[Recorded robot episodes]
▶
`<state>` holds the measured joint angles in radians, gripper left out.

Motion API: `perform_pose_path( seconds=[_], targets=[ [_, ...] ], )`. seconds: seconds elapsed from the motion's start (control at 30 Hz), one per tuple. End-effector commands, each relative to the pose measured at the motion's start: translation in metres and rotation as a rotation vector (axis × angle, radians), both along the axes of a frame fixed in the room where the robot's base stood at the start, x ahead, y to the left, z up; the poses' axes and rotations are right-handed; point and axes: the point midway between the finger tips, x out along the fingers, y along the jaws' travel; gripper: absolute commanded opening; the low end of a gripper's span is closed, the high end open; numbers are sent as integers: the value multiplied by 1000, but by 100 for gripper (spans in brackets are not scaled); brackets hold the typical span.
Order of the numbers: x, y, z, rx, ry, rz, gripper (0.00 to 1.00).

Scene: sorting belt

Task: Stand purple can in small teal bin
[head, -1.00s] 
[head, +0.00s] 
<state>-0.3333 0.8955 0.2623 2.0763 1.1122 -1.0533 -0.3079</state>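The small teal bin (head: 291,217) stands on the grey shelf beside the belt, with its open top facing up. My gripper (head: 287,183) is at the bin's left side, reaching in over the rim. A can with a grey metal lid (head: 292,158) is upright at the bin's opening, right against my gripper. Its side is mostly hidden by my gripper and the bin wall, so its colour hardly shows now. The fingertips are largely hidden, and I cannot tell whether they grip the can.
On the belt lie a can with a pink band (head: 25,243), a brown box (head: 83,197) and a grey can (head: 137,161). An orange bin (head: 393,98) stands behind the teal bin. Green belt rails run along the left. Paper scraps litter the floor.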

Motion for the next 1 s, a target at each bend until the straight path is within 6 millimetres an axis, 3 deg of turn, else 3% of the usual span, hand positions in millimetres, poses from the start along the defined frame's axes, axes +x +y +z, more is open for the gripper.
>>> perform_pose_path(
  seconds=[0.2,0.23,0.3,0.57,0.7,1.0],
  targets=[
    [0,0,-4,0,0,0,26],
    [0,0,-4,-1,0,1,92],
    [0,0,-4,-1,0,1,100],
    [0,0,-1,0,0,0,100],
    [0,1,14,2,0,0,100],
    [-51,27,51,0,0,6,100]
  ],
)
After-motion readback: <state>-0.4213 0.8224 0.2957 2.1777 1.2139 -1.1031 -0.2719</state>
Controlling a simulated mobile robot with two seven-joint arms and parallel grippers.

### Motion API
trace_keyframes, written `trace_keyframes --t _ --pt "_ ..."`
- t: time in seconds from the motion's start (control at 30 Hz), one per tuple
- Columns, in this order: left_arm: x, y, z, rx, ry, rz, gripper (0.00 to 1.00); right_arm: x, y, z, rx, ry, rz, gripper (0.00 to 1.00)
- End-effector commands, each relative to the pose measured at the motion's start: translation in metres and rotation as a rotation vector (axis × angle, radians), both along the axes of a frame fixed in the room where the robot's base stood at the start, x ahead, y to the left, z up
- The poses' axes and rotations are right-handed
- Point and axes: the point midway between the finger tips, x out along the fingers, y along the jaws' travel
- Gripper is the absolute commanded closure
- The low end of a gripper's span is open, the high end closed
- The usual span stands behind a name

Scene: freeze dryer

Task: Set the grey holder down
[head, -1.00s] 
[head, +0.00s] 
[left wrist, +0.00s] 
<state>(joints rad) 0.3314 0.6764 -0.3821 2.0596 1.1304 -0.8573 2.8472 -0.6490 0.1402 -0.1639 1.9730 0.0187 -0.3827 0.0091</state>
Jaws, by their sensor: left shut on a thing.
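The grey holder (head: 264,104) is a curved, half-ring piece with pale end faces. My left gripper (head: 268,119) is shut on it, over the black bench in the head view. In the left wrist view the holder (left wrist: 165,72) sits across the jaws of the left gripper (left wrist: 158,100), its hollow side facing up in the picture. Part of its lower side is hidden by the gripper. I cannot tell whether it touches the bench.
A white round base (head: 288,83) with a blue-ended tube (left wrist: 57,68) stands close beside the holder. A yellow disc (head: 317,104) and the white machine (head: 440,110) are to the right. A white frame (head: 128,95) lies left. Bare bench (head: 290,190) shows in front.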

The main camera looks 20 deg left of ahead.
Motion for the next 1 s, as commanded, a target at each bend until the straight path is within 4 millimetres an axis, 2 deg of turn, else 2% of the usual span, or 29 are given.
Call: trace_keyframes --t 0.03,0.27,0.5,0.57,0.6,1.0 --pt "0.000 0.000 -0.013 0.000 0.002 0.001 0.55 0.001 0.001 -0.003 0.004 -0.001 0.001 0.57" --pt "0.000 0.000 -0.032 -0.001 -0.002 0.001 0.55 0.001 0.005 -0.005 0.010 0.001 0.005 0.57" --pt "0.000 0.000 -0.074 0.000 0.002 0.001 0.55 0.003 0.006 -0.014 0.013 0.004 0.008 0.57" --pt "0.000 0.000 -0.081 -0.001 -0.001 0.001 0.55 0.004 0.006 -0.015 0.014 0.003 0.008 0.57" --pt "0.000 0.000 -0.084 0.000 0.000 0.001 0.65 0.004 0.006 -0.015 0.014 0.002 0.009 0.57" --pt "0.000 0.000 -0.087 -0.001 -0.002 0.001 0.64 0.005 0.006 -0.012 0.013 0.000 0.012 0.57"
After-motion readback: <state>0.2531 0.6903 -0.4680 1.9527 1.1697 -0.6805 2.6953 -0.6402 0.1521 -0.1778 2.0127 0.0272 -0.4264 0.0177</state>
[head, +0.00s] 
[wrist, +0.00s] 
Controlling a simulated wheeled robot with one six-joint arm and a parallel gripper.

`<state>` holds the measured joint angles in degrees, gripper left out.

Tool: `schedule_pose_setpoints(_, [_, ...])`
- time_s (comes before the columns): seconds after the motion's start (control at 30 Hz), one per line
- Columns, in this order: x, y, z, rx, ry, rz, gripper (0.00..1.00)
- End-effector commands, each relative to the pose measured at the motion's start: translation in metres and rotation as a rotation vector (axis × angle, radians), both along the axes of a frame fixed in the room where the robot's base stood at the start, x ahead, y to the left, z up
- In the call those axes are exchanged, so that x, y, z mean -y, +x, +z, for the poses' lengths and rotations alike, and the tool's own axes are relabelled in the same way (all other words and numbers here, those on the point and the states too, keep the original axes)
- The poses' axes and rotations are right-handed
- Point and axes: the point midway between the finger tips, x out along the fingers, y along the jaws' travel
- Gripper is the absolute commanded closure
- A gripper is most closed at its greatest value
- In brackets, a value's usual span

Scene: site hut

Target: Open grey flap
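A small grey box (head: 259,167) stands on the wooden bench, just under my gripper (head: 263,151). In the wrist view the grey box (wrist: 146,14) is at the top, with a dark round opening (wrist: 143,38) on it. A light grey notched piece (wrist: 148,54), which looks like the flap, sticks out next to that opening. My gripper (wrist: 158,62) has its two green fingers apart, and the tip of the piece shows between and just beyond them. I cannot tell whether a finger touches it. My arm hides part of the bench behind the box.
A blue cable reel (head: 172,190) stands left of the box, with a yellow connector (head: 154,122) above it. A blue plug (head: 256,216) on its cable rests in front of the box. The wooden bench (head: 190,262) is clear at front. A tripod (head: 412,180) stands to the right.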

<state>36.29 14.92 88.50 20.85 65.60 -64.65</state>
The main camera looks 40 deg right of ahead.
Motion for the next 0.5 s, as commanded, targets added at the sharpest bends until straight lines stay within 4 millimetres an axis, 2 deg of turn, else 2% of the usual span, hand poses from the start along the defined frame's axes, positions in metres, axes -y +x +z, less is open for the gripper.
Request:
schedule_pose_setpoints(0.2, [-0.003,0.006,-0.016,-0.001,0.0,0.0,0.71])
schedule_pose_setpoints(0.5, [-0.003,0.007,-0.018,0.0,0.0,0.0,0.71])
◀
Your goal:
Where a line above holds the string "closed", show that line.

The reply:
Motion API: `perform_pose_path( seconds=[_], targets=[ [_, ...] ], )`. seconds: seconds elapsed from the motion's start (control at 30 Hz), one per tuple. End-effector commands, each relative to the pose measured at the motion's start: translation in metres and rotation as a rotation vector (axis × angle, radians), both along the axes of a frame fixed in the room where the robot's base stood at the start, x ahead, y to the left, z up; the poses' axes and rotations are right-handed; point and axes: the point midway between the finger tips, x out along the fingers, y along the jaws' travel; gripper: absolute commanded opening; the low end of a gripper's span is closed, the high end open; numbers are sent as integers: the value multiplied by 1000, but by 100 for gripper (spans in brackets are not scaled); brackets hold the typical span.
- The low end of a gripper's span is open, the high end closed
- A gripper is most closed at its greatest value

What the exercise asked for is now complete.